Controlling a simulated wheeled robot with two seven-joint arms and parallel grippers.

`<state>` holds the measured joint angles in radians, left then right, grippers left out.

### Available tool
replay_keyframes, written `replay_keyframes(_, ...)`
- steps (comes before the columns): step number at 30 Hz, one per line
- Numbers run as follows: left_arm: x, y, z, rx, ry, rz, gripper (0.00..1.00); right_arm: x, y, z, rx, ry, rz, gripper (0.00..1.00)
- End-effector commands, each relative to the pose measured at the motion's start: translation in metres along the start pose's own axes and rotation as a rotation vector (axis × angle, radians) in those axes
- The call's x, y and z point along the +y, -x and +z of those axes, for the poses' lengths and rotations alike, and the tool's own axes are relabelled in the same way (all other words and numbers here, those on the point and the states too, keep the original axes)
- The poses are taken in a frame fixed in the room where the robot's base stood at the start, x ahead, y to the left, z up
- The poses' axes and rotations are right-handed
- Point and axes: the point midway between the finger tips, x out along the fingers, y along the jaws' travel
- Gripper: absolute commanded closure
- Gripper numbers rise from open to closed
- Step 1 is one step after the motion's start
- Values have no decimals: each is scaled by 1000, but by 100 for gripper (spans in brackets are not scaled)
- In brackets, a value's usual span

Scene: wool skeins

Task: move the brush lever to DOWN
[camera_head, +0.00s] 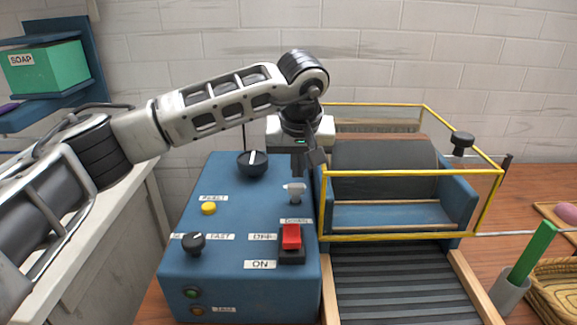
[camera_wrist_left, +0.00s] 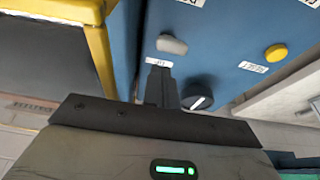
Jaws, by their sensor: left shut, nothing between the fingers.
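The brush lever (camera_head: 294,189) has a pale grey handle and stands on the sloping top of the blue control box (camera_head: 225,228). A label reading DOWN (camera_head: 296,220) lies on its near side. In the left wrist view the lever's rounded grey knob (camera_wrist_left: 172,44) shows beside a small label (camera_wrist_left: 159,62) that seems to read UP. My left gripper (camera_head: 297,172) is shut and empty, pointing down just behind the lever. Its dark fingertips (camera_wrist_left: 160,76) are close to the knob in the wrist view; I cannot tell whether they touch. My right gripper is not in view.
The box also carries a red switch (camera_head: 291,237), a yellow button (camera_head: 208,208) and black knobs (camera_head: 252,163). A yellow guard frame (camera_head: 410,173) around a dark roller (camera_head: 385,168) stands close on the right. A wicker basket (camera_head: 556,290) and green stick (camera_head: 531,252) sit far right.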

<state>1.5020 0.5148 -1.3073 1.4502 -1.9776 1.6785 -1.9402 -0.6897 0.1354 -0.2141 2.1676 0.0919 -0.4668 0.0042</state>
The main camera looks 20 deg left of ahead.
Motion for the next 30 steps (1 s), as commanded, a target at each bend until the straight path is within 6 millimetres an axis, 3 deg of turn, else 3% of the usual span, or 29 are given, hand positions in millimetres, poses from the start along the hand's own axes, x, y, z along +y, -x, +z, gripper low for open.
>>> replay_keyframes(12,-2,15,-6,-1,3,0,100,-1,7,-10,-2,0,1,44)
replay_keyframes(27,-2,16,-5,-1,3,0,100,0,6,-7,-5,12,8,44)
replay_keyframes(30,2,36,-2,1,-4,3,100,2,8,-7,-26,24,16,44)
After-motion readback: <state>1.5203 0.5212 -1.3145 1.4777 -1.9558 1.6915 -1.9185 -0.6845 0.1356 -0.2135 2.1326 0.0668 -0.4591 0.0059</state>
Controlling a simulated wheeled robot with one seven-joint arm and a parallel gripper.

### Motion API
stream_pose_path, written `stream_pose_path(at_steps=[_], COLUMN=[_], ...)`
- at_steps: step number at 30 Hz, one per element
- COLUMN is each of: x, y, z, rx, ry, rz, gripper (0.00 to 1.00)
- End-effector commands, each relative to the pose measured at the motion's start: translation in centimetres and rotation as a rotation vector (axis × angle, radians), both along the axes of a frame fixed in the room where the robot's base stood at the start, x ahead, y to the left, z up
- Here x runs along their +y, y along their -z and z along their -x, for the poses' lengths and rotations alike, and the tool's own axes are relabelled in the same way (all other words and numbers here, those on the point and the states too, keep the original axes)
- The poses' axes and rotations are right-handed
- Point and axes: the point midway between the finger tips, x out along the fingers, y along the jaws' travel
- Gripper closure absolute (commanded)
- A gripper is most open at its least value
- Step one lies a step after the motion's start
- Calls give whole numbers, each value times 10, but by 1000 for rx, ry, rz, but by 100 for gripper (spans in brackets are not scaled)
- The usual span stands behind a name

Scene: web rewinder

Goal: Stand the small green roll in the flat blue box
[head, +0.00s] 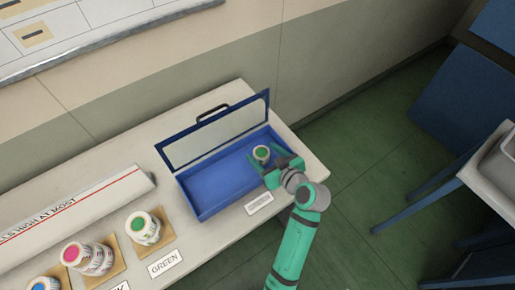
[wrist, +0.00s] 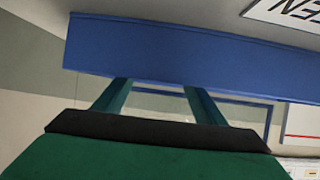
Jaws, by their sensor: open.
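The box's framed lid is raised at the back. In the wrist view, my fingers (wrist: 157,95) are apart before a blue wall of the box (wrist: 170,48); the roll does not show there.
A stack with a green top (head: 143,227) stands behind the GREEN label (head: 165,263). A pink-topped stack (head: 88,256) and a blue-topped roll (head: 45,284) stand further left. A long white ledge (head: 80,205) lies behind them. A small label (head: 259,204) lies before the box.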

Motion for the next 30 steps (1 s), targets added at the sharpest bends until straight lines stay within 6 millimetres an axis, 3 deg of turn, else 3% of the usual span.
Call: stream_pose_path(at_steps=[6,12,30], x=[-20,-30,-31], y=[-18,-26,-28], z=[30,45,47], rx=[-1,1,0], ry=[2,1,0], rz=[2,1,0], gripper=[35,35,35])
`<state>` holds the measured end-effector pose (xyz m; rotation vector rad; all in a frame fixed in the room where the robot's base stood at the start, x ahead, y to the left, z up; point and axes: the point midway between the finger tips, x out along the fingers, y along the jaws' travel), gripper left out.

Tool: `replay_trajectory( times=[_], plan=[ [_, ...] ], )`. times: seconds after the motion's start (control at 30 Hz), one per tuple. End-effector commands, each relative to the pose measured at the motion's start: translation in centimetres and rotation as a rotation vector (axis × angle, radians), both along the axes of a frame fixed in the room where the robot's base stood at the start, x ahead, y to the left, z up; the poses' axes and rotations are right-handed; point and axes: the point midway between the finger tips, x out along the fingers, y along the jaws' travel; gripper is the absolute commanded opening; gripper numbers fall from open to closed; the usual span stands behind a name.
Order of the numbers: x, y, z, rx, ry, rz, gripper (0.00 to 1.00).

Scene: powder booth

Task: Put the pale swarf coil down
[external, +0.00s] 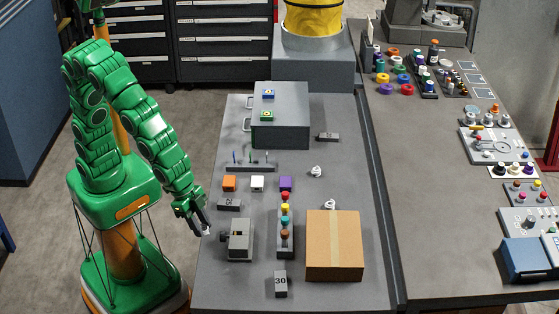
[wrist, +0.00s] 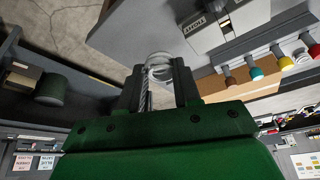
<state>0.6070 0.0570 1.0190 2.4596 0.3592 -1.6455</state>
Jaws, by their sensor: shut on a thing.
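My gripper (external: 204,229) is low at the left edge of the grey table (external: 255,297), just left of a small grey vise (external: 239,240). In the wrist view my gripper (wrist: 160,84) is shut on the pale swarf coil (wrist: 158,69), a whitish metal spiral between the fingers. In the external view the coil is only a tiny pale spot at the fingertips. I cannot tell whether it touches the table. Two more pale coils lie on the table, one upper (external: 316,171) and one lower (external: 317,201).
A cardboard box (external: 334,245) is at the right. A rack of coloured knobs (external: 285,230) stands beside the vise. A grey cabinet (external: 282,118) is at the back. The front left table is clear.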

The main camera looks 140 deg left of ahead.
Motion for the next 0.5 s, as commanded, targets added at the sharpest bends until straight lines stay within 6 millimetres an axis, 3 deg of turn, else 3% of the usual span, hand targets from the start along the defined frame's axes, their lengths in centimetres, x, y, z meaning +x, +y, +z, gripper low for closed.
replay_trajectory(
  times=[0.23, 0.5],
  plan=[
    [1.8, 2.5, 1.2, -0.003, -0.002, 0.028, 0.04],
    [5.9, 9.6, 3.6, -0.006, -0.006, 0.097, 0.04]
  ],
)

Problem to work on —
All entries must be written out again exactly as given, with no pictures in the copy.

Written solution —
Controlling a simulated wheeled robot with two seven-joint arms and parallel grippers.

`<state>` holds the measured joint angles in radians, left then right, grippers left out.

### Available tool
replay_keyframes, written `replay_keyframes(_, ...)`
- steps (comes before the columns): step number at 30 Hz, one per line
- Numbers run as follows: left_arm: x, y, z, rx, ry, rz, gripper (0.00..1.00); right_arm: x, y, z, rx, ry, rz, gripper (0.00..1.00)
- End-effector commands, each relative to the pose measured at the motion's start: translation in metres along the start pose's own axes and rotation as a rotation vector (axis × angle, radians) in those axes
- The call's x, y and z point along the +y, -x and +z of those axes, for the poses' lengths and rotations alike, and the tool's own axes are relabelled in the same way (all other words and numbers here, those on the point and the states too, keep the original axes)
- The poses are taken in a frame fixed in the room where the robot's base stood at the start, x ahead, y to the left, z up
- The poses' axes and rotations are right-handed
- Point and axes: the point midway between the finger tips, x out along the fingers, y along the jaws' travel
- Gripper: absolute commanded closure
- Gripper numbers rise from open to closed
- Step 1 is one step after the motion's start
- Values have no decimals: each is scaled by 1000, but by 100 for gripper (spans in brackets are not scaled)
- In brackets, a value's usual span

Scene: wool skeins

Task: move the brush lever to DOWN
[camera_head, +0.00s] 
[camera_wrist_left, +0.00s] 
Jaws, by their sensor: left shut, nothing between the fingers.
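The brush lever (camera_head: 294,189) has a pale grey handle and stands on the sloping top of the blue control box (camera_head: 225,228). A label reading DOWN (camera_head: 296,220) lies on its near side. In the left wrist view the lever's rounded grey knob (camera_wrist_left: 172,44) shows beside a small label (camera_wrist_left: 159,62) that seems to read UP. My left gripper (camera_head: 297,172) is shut and empty, pointing down just behind the lever. Its dark fingertips (camera_wrist_left: 160,76) are close to the knob in the wrist view; I cannot tell whether they touch. My right gripper is not in view.
The box also carries a red switch (camera_head: 291,237), a yellow button (camera_head: 208,208) and black knobs (camera_head: 252,163). A yellow guard frame (camera_head: 410,173) around a dark roller (camera_head: 385,168) stands close on the right. A wicker basket (camera_head: 556,290) and green stick (camera_head: 531,252) sit far right.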

<state>1.5020 0.5148 -1.3073 1.4502 -1.9776 1.6785 -1.9402 -0.6897 0.1354 -0.2141 2.1676 0.0919 -0.4668 0.0042</state>
The main camera looks 20 deg left of ahead.
Motion for the next 30 steps (1 s), as commanded, a target at each bend until the straight path is within 6 millimetres an axis, 3 deg of turn, else 3% of the usual span, or 29 are given, hand positions in millimetres, poses from the start along the hand's own axes, x, y, z along +y, -x, +z, gripper low for open.
>>> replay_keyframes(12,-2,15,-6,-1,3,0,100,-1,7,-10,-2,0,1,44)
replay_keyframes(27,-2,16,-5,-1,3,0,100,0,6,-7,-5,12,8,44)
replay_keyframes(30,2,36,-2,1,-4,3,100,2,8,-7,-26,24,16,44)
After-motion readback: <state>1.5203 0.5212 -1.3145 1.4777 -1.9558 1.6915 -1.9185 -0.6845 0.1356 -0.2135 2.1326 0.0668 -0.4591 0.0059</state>
Controlling a simulated wheeled robot with one seven-joint arm and a parallel gripper.

### Motion API
stream_pose_path, written `stream_pose_path(at_steps=[_], COLUMN=[_], ...)`
- at_steps: step number at 30 Hz, one per element
- COLUMN is each of: x, y, z, rx, ry, rz, gripper (0.00 to 1.00)
- End-effector commands, each relative to the pose measured at the motion's start: translation in centimetres and rotation as a rotation vector (axis × angle, radians), both along the axes of a frame fixed in the room where the robot's base stood at the start, x ahead, y to the left, z up
- Here x runs along their +y, y along their -z and z along their -x, for the poses' lengths and rotations alike, and the tool's own axes are relabelled in the same way (all other words and numbers here, those on the point and the states too, keep the original axes)
- The poses' axes and rotations are right-handed
- Point and axes: the point midway between the finger tips, x out along the fingers, y along the jaws' travel
- Gripper closure absolute (commanded)
- A gripper is most open at its least value
- Step one lies a step after the motion's start
- Calls give whole numbers, each value times 10, but by 1000 for rx, ry, rz, but by 100 for gripper (spans in brackets are not scaled)
- The usual span stands behind a name

Scene: web rewinder

Goal: Stand the small green roll in the flat blue box
[head, +0.00s] 
[wrist, +0.00s] 
Jaws, by their sensor: open.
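The box's framed lid is raised at the back. In the wrist view, my fingers (wrist: 157,95) are apart before a blue wall of the box (wrist: 170,48); the roll does not show there.
A stack with a green top (head: 143,227) stands behind the GREEN label (head: 165,263). A pink-topped stack (head: 88,256) and a blue-topped roll (head: 45,284) stand further left. A long white ledge (head: 80,205) lies behind them. A small label (head: 259,204) lies before the box.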

Motion for the next 30 steps (1 s), targets added at the sharpest bends until straight lines stay within 6 millimetres an axis, 3 deg of turn, else 3% of the usual span.
Call: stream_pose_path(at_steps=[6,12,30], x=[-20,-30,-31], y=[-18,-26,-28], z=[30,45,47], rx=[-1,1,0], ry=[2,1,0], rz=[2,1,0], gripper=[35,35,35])
`<state>` holds the measured end-effector pose (xyz m; rotation vector rad; all in a frame fixed in the room where the robot's base stood at the start, x ahead, y to the left, z up; point and axes: the point midway between the finger tips, x out along the fingers, y along the jaws' travel), gripper left out.

Tool: `replay_trajectory( times=[_], plan=[ [_, ...] ], )`. times: seconds after the motion's start (control at 30 Hz), one per tuple. End-effector commands, each relative to the pose measured at the motion's start: translation in centimetres and rotation as a rotation vector (axis × angle, radians), both along the axes of a frame fixed in the room where the robot's base stood at the start, x ahead, y to the left, z up; the poses' axes and rotations are right-handed; point and axes: the point midway between the finger tips, x out along the fingers, y along the jaws' travel; gripper is the absolute commanded opening; gripper numbers fall from open to closed; the usual span stands behind a name.
Order of the numbers: x, y, z, rx, ry, rz, gripper (0.00 to 1.00).

Scene: powder booth

Task: Put the pale swarf coil down
[external, +0.00s] 
[wrist, +0.00s] 
<state>0.6070 0.0570 1.0190 2.4596 0.3592 -1.6455</state>
Jaws, by their sensor: shut on a thing.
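My gripper (external: 204,229) is low at the left edge of the grey table (external: 255,297), just left of a small grey vise (external: 239,240). In the wrist view my gripper (wrist: 160,84) is shut on the pale swarf coil (wrist: 158,69), a whitish metal spiral between the fingers. In the external view the coil is only a tiny pale spot at the fingertips. I cannot tell whether it touches the table. Two more pale coils lie on the table, one upper (external: 316,171) and one lower (external: 317,201).
A cardboard box (external: 334,245) is at the right. A rack of coloured knobs (external: 285,230) stands beside the vise. A grey cabinet (external: 282,118) is at the back. The front left table is clear.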

The main camera looks 140 deg left of ahead.
Motion for the next 0.5 s, as commanded, targets added at the sharpest bends until straight lines stay within 6 millimetres an axis, 3 deg of turn, else 3% of the usual span, hand targets from the start along the defined frame's axes, their lengths in centimetres, x, y, z meaning +x, +y, +z, gripper low for closed.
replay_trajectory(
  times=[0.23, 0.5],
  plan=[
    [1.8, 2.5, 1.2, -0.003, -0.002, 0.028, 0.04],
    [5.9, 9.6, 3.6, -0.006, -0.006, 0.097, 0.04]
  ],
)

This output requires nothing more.